WHAT NEEDS TO BE DONE: Below are some entries. Output each one exactly as it appears.

━━ INPUT DATA

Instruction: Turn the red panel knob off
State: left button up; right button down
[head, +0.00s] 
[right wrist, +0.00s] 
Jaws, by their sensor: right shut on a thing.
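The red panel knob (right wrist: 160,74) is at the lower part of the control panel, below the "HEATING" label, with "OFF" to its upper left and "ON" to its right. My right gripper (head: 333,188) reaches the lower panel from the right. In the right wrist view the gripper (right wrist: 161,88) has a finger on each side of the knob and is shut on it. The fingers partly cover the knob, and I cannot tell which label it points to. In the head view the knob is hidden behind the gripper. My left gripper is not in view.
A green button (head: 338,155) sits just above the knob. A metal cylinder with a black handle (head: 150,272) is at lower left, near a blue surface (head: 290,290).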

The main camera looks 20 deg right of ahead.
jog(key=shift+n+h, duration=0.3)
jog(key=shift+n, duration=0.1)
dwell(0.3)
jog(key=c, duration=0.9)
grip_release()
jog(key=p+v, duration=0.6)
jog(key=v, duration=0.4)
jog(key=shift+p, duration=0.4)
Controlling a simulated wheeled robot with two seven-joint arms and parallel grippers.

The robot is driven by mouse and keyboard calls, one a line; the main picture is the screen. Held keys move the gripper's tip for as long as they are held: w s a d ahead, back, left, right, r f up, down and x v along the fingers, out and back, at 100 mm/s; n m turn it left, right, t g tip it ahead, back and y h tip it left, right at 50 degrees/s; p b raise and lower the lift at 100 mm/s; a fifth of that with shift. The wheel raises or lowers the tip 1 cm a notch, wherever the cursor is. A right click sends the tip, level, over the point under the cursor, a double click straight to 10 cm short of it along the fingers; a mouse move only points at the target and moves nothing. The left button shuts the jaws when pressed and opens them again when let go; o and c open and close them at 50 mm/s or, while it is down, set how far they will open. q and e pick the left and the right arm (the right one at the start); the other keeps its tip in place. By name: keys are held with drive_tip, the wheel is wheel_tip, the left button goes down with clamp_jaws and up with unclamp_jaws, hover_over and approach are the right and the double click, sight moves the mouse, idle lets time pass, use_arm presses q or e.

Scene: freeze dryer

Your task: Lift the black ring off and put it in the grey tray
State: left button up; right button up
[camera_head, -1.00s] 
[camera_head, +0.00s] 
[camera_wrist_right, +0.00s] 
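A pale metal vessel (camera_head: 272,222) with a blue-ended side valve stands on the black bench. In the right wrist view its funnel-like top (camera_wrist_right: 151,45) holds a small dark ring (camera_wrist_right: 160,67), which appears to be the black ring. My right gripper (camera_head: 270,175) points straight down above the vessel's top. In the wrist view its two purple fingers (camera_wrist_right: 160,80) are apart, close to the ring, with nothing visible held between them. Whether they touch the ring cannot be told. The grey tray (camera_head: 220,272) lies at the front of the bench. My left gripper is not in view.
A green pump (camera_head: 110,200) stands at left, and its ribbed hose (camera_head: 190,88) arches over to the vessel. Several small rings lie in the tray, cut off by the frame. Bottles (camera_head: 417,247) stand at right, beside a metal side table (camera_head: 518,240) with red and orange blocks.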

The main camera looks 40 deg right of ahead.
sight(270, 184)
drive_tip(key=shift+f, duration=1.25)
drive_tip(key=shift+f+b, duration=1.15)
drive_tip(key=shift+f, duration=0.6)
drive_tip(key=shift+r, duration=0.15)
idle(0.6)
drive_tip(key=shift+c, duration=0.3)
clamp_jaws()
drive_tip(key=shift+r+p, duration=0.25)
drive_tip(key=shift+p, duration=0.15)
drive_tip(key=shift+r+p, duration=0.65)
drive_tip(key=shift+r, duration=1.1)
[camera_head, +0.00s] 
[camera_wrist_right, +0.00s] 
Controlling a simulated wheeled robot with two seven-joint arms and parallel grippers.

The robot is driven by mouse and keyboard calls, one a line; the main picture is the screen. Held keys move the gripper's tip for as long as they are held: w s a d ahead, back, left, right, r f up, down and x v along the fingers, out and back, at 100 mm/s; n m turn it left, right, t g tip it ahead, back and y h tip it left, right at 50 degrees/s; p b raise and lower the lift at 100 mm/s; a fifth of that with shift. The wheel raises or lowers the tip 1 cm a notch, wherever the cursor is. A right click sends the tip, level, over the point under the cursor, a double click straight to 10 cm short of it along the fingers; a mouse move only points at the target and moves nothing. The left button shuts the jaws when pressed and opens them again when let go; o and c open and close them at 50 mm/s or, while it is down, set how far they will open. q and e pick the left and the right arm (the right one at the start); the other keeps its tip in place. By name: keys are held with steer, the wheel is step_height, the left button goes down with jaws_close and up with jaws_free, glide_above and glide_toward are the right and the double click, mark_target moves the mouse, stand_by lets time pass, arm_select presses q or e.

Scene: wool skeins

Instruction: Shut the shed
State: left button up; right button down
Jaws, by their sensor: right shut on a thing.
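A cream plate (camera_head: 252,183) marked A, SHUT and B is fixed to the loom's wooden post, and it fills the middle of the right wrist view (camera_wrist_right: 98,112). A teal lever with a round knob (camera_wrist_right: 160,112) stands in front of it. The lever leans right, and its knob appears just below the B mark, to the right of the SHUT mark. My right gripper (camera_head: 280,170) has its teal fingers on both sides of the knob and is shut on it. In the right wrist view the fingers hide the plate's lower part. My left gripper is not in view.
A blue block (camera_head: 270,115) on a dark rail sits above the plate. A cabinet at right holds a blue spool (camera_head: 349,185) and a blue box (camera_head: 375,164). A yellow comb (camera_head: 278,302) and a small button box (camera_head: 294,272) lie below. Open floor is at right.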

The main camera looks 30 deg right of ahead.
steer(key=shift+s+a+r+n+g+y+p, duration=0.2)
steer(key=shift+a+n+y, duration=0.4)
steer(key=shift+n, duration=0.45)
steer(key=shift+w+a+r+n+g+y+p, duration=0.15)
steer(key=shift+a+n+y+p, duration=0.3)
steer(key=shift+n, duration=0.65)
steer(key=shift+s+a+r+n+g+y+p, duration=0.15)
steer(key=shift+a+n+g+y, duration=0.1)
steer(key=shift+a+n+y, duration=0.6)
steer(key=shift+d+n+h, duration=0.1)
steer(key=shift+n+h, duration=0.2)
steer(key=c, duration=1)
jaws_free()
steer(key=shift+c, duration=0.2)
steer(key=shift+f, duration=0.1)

━━━━

EXERCISE RESULT:
Instruction: Turn the red panel knob off
State: left button up; right button down
[head, +0.00s] 
[right wrist, +0.00s] 
Jaws, by their sensor: right shut on a thing.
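The red panel knob (right wrist: 160,74) is at the lower part of the control panel, below the "HEATING" label, with "OFF" to its upper left and "ON" to its right. My right gripper (head: 333,188) reaches the lower panel from the right. In the right wrist view the gripper (right wrist: 161,88) has a finger on each side of the knob and is shut on it. The fingers partly cover the knob, and I cannot tell which label it points to. In the head view the knob is hidden behind the gripper. My left gripper is not in view.
A green button (head: 338,155) sits just above the knob. A metal cylinder with a black handle (head: 150,272) is at lower left, near a blue surface (head: 290,290).

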The main camera looks 20 deg right of ahead.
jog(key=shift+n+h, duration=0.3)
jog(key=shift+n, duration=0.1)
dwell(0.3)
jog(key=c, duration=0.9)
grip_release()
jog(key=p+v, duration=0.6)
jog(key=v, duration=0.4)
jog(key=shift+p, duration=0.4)
Controlling a simulated wheeled robot with two seven-joint arms and parallel grippers.

The robot is driven by mouse and keyboard calls, one a line; the main picture is the screen. Held keys move the gripper's tip for as long as they are held: w s a d ahead, back, left, right, r f up, down and x v along the fingers, out and back, at 100 mm/s; n m turn it left, right, t g tip it ahead, back and y h tip it left, right at 50 degrees/s; p b raise and lower the lift at 100 mm/s; a fifth of that with shift. The wheel raises or lowers the tip 1 cm a notch, wherever the cursor is. A right click sends the tip, level, over the point under the cursor, a double click straight to 10 cm short of it along the fingers; a mouse move only points at the target and moves nothing. The left button shuts the jaws when pressed and opens them again when let go; o and c open and close them at 50 mm/s or, while it is down, set how far they will open. q and e pick the left and the right arm (the right one at the start); the other keeps its tip in place. By name: keys are held with drive_tip, the wheel is wheel_tip, the left button goes down with clamp_jaws and up with unclamp_jaws, hover_over and approach are the right and the double click, sight moves the mouse, idle lets time pass, use_arm presses q or e.

Scene: freeze dryer

Your task: Lift the black ring off and put it in the grey tray
State: left button up; right button up
[camera_head, -1.00s] 
[camera_head, +0.00s] 
[camera_wrist_right, +0.00s] 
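A pale metal vessel (camera_head: 272,222) with a blue-ended side valve stands on the black bench. In the right wrist view its funnel-like top (camera_wrist_right: 151,45) holds a small dark ring (camera_wrist_right: 160,67), which appears to be the black ring. My right gripper (camera_head: 270,175) points straight down above the vessel's top. In the wrist view its two purple fingers (camera_wrist_right: 160,80) are apart, close to the ring, with nothing visible held between them. Whether they touch the ring cannot be told. The grey tray (camera_head: 220,272) lies at the front of the bench. My left gripper is not in view.
A green pump (camera_head: 110,200) stands at left, and its ribbed hose (camera_head: 190,88) arches over to the vessel. Several small rings lie in the tray, cut off by the frame. Bottles (camera_head: 417,247) stand at right, beside a metal side table (camera_head: 518,240) with red and orange blocks.

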The main camera looks 40 deg right of ahead.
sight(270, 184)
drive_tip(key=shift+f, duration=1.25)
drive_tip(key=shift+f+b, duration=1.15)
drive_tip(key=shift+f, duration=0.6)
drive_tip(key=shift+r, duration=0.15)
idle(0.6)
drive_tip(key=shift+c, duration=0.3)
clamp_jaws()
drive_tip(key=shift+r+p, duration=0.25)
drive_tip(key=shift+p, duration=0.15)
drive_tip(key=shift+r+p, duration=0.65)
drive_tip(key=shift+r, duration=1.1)
[camera_head, +0.00s] 
[camera_wrist_right, +0.00s] 
Controlling a simulated wheeled robot with two seven-joint arms and parallel grippers.

The robot is driven by mouse and keyboard calls, one a line; the main picture is the screen. Held keys move the gripper's tip for as long as they are held: w s a d ahead, back, left, right, r f up, down and x v along the fingers, out and back, at 100 mm/s; n m turn it left, right, t g tip it ahead, back and y h tip it left, right at 50 degrees/s; p b raise and lower the lift at 100 mm/s; a fifth of that with shift. The wheel raises or lowers the tip 1 cm a notch, wherever the cursor is. A right click sends the tip, level, over the point under the cursor, a double click straight to 10 cm short of it along the fingers; a mouse move only points at the target and moves nothing. The left button shuts the jaws when pressed and opens them again when let go; o and c open and close them at 50 mm/s or, while it is down, set how far they will open. q and e pick the left and the right arm (the right one at the start); the other keeps its tip in place. By name: keys are held with steer, the wheel is step_height, the left button goes down with jaws_close and up with jaws_free, glide_above and glide_toward are the right and the double click, mark_target moves the mouse, stand_by lets time pass, arm_select presses q or e.

Scene: wool skeins

Instruction: Shut the shed
State: left button up; right button down
Jaws, by their sensor: right shut on a thing.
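A cream plate (camera_head: 252,183) marked A, SHUT and B is fixed to the loom's wooden post, and it fills the middle of the right wrist view (camera_wrist_right: 98,112). A teal lever with a round knob (camera_wrist_right: 160,112) stands in front of it. The lever leans right, and its knob appears just below the B mark, to the right of the SHUT mark. My right gripper (camera_head: 280,170) has its teal fingers on both sides of the knob and is shut on it. In the right wrist view the fingers hide the plate's lower part. My left gripper is not in view.
A blue block (camera_head: 270,115) on a dark rail sits above the plate. A cabinet at right holds a blue spool (camera_head: 349,185) and a blue box (camera_head: 375,164). A yellow comb (camera_head: 278,302) and a small button box (camera_head: 294,272) lie below. Open floor is at right.

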The main camera looks 30 deg right of ahead.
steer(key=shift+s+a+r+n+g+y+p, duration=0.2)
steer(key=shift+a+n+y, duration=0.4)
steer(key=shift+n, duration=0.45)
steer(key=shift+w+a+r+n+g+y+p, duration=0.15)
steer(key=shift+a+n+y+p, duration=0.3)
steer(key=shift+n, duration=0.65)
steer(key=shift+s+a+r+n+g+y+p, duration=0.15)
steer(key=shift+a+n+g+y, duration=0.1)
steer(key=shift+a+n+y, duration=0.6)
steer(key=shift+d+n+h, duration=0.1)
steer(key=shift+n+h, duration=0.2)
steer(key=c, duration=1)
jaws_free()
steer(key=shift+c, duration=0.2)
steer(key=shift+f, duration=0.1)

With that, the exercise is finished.